Irrational preference refers to the tendency of B2B buyers to make decisions based on subjective factors rather than purely objective criteria. This can manifest as a preference for a particular brand, a personal connection with a sales rep, or even an emotional attachment to a product's design. By recognizing and tapping into these irrational preferences, demand generation teams can create powerful hooks that differentiate their offerings from competitors.

 

The Role of Trust and Perception:

 

In an increasingly interconnected world, trust and perception have become invaluable commodities. B2B buyers are more likely to gravitate towards vendors they trust and perceive as reliable partners, even if the objective differences between competing solutions are minimal. Building and nurturing trust through consistent messaging, stellar customer support, and a strong online presence can significantly influence the irrational preferences of software buyers.

 

The Impact of the Macro Economic Climate:

 

The broader macroeconomic climate plays a crucial role in shaping the irrational preferences of B2B software buyers.

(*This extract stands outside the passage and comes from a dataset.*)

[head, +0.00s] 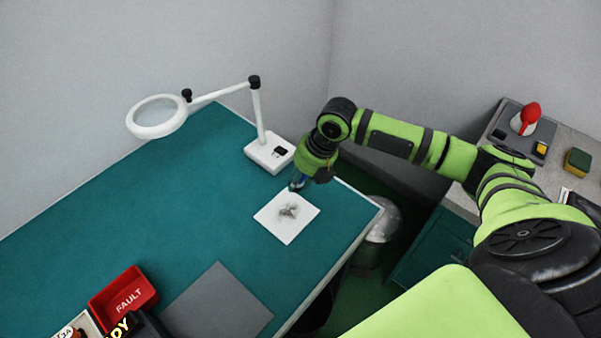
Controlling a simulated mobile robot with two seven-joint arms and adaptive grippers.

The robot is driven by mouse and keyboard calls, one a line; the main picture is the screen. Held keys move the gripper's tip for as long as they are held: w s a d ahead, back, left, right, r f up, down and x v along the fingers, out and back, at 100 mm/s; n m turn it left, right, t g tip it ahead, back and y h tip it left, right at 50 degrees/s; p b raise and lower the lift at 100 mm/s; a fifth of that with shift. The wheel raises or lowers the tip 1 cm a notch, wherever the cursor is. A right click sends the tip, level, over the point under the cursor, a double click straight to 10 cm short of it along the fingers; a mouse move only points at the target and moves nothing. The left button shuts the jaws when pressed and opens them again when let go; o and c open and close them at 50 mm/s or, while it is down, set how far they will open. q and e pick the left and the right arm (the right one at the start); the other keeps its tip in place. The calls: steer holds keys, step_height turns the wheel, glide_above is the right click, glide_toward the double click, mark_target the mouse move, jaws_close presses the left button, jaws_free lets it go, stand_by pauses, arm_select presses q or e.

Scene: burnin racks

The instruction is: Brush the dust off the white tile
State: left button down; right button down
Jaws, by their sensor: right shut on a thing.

During periods of economic uncertainty, buyers may prioritize stability and risk aversion, gravitating towards established brands with a proven track record. Conversely, in times of economic prosperity, buyers may be more open to innovative and disruptive solutions, seeking to gain a competitive edge. By understanding the prevailing macroeconomic conditions, it’s possible to tailor your messaging and positioning to align with the current preferences of B2B buyers.

 

Influencing Irrational Preferences:

 

To effectively influence irrational preferences, demand generation teams should employ a strategic approach that blends emotional appeal with rational arguments. Here are some key strategies to consider:

 

Storytelling: Craft compelling narratives that engage buyers emotionally, highlighting how your software solution solves real-world problems and improves their business outcomes. Connect with their aspirations, challenges, and values to create a strong emotional connection.

 

Social Proof: Leverage the power of social proof by showcasing testimonials, case studies, and success stories from satisfied customers. Demonstrating that others have experienced positive outcomes with your software builds trust and reinforces the perception of preference.

 

Personalization: Tailor your messaging and content to address the specific needs and pain points of individual buyers. By showing that you understand their unique challenges and providing customized solutions, you can create a sense of personalized preference.

 

Thought Leadership: Establish your brand as a thought leader in the industry by sharing valuable insights, research, and expertise through blog posts, whitepapers, and industry events. Get your founder or CEO plugged into content creation sprints to enhance the public profiles of the people behind your brand. Leading through this "people-first" approach, you can position your company as a trusted authority and significantly influence the irrational preferences of buyers.

 

User Experience: Pay meticulous attention to the user experience of your software. A seamless, intuitive interface and exceptional user support can create positive emotional experiences that lead to stronger preferences. Redirect your CX team to laser focus on “customer experience” instead of what so many other companies do which is to have their CX team focused on Upsell. Make sure that your users are happy long after the commercial opportunity is closed won. After all, across a majority of tried and true business models, it’s become increasingly more expensive to acquire a new customer that it is to retain the one you already have.

 

Embracing the Power of Irrational Preference:

 

In the complex world of B2B SaaS, it’s important to fully embrace the power of irrational preference. By understanding the underlying psychological factors that drive decision-making, connecting with the macroeconomic climate, and employing effective strategies, businesses can differentiate themselves from competitors, build trust, and influence the preferences of B2B buyers.

 

In short, rationality alone does not drive B2B buying decisions. By strategically appealing to emotions, building trust, and understanding the broader macroeconomic climate, demand generation teams can drive substantial growth for their organizations.